We currently use the domain index with a customized results set to produce our search results. Problem is that there is NO documentation on how to optimize the search results. The search summary field in these results appears to pick a random point in the rich text field. This would be adequate if we did not store HTML content in these fields. The end result is broken HTML tags in the summary.

It is a shame that there is no code already available because after creating the agent you may find the server impact to too large to make this solution viable.

breckster
10 Dec 2009, 8:53 PM
We are experimenting with this appliance. Too soon to tell if it will do the job.

yogd
5 May 2010, 7:41 AM
Hi

I have seen your posts regarding solr and domino integration. How was your testing with solr and domino? Did you proceed with that and implemented in production? How did you pump domino data into lucene index? Did you write any domino connector to do that?

Thanks,


Thanks for your input, but im not sure how it would be faster to move several thousands of documents to a folder. And a folder has no sorting better that a view.. And i really need the jSON...

I have now started testing an open source solution called Apache SolR.
Solr uses the Lucene Java search library at its core for full-text indexing and search. Supports highlighting etc
Im running it under Tomcat and it seems very fast.
You can feed the search engine index thru a Java API or thru Ajax call posting small chunks of XML.
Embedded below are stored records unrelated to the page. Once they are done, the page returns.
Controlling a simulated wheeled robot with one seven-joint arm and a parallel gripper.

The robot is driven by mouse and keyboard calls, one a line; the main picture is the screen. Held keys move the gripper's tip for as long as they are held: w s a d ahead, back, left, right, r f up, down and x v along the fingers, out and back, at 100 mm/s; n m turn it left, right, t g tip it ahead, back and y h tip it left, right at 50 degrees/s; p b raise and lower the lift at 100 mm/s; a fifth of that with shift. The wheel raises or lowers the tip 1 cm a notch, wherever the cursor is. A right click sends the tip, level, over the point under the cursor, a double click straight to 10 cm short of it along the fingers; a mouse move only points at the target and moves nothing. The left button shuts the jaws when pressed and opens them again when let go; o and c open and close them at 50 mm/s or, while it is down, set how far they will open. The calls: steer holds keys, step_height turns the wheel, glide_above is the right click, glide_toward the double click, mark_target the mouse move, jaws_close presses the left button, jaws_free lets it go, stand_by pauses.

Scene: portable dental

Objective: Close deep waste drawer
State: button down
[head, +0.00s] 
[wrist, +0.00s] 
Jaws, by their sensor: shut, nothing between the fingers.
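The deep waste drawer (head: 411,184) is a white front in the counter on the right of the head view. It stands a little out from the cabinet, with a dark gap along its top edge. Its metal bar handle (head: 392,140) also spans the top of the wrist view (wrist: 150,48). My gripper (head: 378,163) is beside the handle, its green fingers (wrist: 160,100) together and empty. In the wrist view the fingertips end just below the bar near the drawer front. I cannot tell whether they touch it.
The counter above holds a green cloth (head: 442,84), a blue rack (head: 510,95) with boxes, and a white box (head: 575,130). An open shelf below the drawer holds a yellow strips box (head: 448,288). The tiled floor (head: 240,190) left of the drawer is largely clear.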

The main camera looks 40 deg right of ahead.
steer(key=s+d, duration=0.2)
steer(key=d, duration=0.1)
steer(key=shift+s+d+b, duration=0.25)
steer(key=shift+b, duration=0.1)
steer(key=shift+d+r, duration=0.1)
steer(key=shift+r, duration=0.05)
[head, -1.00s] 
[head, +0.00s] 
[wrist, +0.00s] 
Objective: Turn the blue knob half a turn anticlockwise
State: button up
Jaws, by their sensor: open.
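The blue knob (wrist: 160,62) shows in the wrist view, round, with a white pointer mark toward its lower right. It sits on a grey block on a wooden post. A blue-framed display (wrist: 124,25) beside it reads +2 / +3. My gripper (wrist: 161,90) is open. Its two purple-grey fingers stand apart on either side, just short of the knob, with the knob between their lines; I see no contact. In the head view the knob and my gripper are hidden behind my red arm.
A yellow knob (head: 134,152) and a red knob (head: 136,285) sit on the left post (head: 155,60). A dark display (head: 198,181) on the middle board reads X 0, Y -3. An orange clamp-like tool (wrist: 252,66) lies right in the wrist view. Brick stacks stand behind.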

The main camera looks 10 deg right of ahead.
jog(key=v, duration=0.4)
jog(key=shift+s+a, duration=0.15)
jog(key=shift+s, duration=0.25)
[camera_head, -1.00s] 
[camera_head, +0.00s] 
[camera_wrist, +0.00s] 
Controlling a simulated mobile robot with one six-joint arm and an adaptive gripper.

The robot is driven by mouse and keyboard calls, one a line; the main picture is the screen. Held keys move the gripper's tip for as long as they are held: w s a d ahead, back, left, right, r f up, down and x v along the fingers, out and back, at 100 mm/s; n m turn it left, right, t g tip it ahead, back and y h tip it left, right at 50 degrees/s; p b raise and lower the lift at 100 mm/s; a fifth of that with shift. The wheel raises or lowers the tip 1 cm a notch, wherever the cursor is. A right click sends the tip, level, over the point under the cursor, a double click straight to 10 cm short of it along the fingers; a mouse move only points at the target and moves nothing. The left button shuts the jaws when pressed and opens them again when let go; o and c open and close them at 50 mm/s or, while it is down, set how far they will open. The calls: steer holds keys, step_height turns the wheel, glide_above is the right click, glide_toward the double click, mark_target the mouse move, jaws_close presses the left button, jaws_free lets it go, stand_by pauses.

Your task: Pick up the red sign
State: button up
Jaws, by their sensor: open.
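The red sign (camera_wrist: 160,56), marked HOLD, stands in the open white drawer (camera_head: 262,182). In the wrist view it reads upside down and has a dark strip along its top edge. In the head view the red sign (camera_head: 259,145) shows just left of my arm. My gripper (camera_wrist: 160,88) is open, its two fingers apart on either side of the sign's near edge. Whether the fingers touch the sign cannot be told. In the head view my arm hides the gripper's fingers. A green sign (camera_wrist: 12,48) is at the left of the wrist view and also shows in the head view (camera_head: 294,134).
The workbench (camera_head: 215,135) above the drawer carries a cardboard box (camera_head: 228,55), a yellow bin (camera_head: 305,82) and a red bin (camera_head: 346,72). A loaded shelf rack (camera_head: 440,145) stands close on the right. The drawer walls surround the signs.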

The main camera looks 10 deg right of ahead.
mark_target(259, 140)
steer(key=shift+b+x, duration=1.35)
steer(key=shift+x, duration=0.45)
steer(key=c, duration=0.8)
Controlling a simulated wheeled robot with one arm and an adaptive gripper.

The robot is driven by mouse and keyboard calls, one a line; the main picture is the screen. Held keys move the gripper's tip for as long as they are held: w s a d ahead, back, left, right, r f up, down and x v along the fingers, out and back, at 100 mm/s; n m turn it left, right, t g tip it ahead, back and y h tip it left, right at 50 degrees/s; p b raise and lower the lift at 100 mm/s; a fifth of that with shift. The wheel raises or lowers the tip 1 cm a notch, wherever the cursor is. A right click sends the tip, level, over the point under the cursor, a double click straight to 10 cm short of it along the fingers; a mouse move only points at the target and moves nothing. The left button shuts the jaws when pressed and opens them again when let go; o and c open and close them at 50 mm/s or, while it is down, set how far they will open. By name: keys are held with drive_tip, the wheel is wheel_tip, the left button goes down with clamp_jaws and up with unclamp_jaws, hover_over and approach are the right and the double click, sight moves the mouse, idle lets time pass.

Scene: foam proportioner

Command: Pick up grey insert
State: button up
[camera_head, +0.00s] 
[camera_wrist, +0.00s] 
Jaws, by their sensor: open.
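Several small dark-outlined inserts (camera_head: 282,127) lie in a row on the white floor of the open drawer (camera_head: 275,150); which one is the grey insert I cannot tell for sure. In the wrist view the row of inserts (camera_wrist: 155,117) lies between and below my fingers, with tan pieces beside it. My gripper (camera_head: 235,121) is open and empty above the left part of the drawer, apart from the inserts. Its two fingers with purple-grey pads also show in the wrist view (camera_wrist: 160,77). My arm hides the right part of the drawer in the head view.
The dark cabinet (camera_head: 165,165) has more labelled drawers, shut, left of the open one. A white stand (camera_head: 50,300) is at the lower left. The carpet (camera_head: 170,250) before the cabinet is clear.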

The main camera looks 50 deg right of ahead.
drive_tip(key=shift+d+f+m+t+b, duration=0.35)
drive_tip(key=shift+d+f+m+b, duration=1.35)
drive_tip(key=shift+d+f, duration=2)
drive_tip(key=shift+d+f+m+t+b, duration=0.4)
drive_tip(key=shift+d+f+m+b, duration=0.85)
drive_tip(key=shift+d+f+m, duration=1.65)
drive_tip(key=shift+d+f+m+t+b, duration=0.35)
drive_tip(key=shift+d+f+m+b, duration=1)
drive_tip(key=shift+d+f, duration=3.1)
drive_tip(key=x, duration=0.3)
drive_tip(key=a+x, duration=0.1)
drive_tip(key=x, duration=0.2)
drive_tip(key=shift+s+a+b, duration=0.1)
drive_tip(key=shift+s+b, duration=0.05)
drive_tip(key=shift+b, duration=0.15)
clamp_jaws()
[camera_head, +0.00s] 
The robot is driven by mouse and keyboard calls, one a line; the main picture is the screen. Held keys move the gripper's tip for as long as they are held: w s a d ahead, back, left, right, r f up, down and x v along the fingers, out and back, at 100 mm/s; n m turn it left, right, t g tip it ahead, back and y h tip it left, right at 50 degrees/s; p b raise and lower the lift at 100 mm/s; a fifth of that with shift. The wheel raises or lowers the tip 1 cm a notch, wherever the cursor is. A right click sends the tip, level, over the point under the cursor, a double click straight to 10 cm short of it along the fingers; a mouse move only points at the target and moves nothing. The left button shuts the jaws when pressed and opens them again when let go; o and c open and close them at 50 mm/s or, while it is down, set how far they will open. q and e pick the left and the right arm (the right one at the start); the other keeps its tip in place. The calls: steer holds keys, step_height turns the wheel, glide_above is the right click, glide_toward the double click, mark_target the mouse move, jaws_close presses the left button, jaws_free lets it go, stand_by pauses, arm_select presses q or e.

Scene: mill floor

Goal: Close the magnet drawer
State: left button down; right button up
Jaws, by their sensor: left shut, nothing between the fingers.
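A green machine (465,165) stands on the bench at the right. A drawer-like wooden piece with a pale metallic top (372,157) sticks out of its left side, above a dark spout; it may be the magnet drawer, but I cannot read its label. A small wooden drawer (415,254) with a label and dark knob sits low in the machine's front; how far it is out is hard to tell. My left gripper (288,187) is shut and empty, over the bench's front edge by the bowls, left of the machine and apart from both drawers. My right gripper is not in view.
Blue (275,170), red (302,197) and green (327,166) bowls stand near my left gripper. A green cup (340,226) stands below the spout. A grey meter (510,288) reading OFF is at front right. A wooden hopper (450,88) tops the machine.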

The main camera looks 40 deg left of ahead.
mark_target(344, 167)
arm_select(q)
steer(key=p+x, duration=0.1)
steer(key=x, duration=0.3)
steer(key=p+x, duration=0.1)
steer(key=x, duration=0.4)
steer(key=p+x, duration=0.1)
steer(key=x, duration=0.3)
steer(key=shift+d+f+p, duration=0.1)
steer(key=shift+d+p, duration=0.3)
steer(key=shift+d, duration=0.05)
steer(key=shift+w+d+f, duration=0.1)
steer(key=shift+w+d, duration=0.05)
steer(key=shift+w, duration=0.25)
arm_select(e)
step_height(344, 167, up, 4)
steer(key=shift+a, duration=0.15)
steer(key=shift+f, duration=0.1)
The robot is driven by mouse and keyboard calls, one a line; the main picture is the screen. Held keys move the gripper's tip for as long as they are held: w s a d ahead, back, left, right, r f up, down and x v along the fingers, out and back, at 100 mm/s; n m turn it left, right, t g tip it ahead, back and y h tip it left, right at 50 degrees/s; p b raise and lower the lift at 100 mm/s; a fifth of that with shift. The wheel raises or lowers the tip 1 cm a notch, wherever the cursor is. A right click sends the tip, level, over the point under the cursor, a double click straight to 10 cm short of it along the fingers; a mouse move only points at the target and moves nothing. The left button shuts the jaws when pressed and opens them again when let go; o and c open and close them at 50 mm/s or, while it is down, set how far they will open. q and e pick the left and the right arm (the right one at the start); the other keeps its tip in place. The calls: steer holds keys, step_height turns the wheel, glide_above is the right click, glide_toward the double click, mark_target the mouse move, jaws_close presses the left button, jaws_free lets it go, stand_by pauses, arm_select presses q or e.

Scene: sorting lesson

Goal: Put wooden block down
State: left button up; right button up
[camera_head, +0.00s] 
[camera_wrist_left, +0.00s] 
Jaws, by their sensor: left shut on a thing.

Its fast as fu..k .. and handles Start, Count, and Sort perfectly. Im just in the testing face , but it seems to work very well. Anyone written any Java agent for delivering index content to SolR? (fonetic: "Solar")

Fredric Berling
7 May 2010, 12:10 AM
Hi yogd

I have been using Solr With domino for quite som time now in a product development phase. The automatic pump between Domino and SolR is not developed yet. It will probably be java-agent with SolR Java API against SolR. This agent will be called on every doc.save and will also be able to do a full index update/replace. Until then i just produce a XML -file from my domino data that i Import into SolR.